Abstract

High performance aircraft operate at high jet temperature and velocity. Measured noise data indicate that at afterburner condition their noise contain components not found in high temperature supersonic laboratory model jets. The combustion process inside an afterburner is highly unsteady and incomplete. Residual combustion takes place in the jet plume. This suggests that the flow from the afterburner into the jet nozzle would contain significant amount of hot and cold temperature blobs, generally referred to as entropy waves. It is known that when entropy waves move through a non-uniform mean flow, indirect combustion noise (also called entropy noise) would be generated. Military styled nozzles have a rather abrupt area change at and near the throat. This induces the formation of internal shocks inside the nozzle. This paper investigates the generation of entropy noise when strong entropy blobs or waves are convected through the internal shocks.
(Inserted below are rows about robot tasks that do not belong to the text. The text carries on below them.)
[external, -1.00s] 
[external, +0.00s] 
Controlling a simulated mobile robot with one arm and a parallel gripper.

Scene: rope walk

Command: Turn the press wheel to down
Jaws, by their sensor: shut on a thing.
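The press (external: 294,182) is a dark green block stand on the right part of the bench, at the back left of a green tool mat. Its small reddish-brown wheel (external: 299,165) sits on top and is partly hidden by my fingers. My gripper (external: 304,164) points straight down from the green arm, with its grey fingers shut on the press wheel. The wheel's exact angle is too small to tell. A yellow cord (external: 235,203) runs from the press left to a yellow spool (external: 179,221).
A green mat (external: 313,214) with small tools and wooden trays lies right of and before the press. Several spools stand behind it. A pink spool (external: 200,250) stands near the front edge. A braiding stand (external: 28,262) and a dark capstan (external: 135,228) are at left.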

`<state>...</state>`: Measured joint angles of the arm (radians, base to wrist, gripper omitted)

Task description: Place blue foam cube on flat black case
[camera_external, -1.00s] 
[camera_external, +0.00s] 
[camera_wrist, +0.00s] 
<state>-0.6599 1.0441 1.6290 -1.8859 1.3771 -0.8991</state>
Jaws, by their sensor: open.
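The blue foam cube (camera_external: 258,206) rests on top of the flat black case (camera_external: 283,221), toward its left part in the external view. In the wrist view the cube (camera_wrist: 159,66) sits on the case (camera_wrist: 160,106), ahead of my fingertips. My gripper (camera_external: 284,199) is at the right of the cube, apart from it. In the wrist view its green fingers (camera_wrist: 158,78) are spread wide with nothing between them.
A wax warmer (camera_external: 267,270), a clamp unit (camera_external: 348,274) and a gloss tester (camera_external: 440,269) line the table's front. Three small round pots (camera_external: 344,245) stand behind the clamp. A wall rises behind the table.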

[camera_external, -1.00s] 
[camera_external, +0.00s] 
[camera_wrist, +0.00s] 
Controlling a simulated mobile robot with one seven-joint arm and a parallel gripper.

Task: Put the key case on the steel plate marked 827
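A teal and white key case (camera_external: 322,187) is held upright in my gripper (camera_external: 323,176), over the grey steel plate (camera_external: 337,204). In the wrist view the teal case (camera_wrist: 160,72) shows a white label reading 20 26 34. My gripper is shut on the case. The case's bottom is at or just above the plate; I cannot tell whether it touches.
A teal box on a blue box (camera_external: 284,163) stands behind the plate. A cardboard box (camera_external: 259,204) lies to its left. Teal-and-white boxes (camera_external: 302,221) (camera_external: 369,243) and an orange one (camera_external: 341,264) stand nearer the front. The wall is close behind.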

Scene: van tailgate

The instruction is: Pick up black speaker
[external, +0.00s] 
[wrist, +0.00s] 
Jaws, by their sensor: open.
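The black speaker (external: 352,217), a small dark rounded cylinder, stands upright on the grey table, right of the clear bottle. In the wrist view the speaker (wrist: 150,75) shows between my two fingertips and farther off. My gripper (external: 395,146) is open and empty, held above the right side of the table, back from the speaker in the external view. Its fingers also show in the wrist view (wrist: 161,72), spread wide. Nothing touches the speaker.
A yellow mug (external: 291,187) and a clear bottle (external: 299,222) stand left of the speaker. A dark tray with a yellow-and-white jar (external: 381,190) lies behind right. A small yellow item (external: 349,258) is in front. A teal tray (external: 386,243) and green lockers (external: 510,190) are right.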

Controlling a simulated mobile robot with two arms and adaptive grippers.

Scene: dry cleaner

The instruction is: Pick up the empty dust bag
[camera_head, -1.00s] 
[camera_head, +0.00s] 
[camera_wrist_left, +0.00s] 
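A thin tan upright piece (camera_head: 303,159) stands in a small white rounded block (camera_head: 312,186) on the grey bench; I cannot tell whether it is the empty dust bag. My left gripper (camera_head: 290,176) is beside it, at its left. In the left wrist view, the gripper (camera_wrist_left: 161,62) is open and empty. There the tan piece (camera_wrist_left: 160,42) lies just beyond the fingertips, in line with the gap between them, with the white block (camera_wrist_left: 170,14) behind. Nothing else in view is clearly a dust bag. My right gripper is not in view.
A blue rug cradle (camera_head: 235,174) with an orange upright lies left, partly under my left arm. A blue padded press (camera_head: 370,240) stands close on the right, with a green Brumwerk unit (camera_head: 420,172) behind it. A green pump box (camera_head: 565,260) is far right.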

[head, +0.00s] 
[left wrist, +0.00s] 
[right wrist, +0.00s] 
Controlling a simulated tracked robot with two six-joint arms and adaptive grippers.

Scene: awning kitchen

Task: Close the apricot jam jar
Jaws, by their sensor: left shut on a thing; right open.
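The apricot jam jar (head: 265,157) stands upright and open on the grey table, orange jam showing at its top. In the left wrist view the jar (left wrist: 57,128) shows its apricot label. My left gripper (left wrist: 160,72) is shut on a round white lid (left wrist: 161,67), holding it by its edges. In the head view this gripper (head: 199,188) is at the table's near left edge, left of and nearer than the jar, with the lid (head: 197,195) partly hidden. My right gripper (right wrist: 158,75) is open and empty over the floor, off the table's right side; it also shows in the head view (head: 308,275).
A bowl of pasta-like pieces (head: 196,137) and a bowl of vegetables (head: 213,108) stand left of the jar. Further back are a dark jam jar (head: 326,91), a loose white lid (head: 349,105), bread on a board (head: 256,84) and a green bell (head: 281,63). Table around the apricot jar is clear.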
It is found that the result of entropy blobs-shock interaction could lead to the radiation of intense entropy noise out of the nozzle exit into the jet plume as fast waves with a speed equal to sound speed plus jet flow speed. These fast waves create highly supersonic flow disturbances in the jet flow leading to strong Mach wave radiation. It is proposed that this Mach wave radiation is the source of a new noise component observed in the spectra of the F-22A aircraft. Detailed analysis of the F-22A noise data provides support for the proposal.